I decided this past week to change around my apartment a little bit. The last teacher who lived here was male, and for some reason decided that the living room was the best place for the dresser/wardrobe.
I managed to push, pull, and drag the rather large wardrobe from the living room into my bedroom, and was quite pleased with my efforts. However, upon returning to the living room I found (much to my chagrin), behind where the wardrobe had been, an unwelcome surprise……………….
|Oh, mold, how I detest thee.|
A plan of action was necessary. My coworker had mold in her apartment and got very sick from it and eventually had to move, that will not happen to me, I refuse.
Yesterday I arrived home from the grocery store where I had just purchased my weapons of choice. Little did the mold know that a full scale attack, that had been lurking in the back of my mind for days, was about to come to fruition.

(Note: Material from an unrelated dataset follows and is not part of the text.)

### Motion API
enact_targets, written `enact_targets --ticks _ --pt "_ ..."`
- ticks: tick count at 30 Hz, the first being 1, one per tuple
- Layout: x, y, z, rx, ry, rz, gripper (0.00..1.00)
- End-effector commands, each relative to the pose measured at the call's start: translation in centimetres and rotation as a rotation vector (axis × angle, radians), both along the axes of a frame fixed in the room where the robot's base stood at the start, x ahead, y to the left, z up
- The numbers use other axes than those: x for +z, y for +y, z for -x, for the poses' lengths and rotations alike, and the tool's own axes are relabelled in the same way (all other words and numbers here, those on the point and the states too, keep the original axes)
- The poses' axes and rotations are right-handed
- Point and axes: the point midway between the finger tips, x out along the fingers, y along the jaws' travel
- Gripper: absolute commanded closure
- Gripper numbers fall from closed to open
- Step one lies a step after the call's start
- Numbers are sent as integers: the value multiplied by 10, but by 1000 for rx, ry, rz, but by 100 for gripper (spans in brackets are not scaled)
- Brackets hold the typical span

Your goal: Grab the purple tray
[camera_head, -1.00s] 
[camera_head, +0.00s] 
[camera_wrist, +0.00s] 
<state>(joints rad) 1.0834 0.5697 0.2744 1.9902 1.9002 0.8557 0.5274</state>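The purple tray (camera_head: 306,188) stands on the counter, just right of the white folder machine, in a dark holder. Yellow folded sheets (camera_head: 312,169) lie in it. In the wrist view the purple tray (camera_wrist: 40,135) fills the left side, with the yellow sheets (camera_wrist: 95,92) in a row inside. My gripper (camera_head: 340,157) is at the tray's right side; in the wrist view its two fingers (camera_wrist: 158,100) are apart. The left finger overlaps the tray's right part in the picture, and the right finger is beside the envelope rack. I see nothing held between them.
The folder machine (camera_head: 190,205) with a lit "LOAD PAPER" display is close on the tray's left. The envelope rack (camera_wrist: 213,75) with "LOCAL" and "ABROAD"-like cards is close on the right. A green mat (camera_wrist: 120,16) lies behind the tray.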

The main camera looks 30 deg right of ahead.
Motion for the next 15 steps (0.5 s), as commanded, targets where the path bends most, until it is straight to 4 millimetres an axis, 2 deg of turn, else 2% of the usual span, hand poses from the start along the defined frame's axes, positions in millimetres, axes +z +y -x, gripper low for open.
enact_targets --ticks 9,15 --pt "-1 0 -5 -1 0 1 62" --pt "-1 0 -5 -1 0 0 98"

|Mr. Mold, meet my little friend, Korean bleach of doom.|
|Scrub brush of death.|
Thus armed, with a pink rubber glove for protection, my plan commenced with vigorous scrubbing. My mold infestation quickly became acquainted with Korean bleach of doom and the scrub brush if death.
Side note: I accidentally bought a left-handed rubber glove. One of the many down sides to not understanding any labels.
I am pretty sure that I actually scrubbed off the wall paper in this corner (not sure how my landlady will like that).
My epic battle plan seems to be a success, I think I deserve a medal, but will happily settle for a chocolate bar. Eradicating unwelcome presence of mold, all in a days work.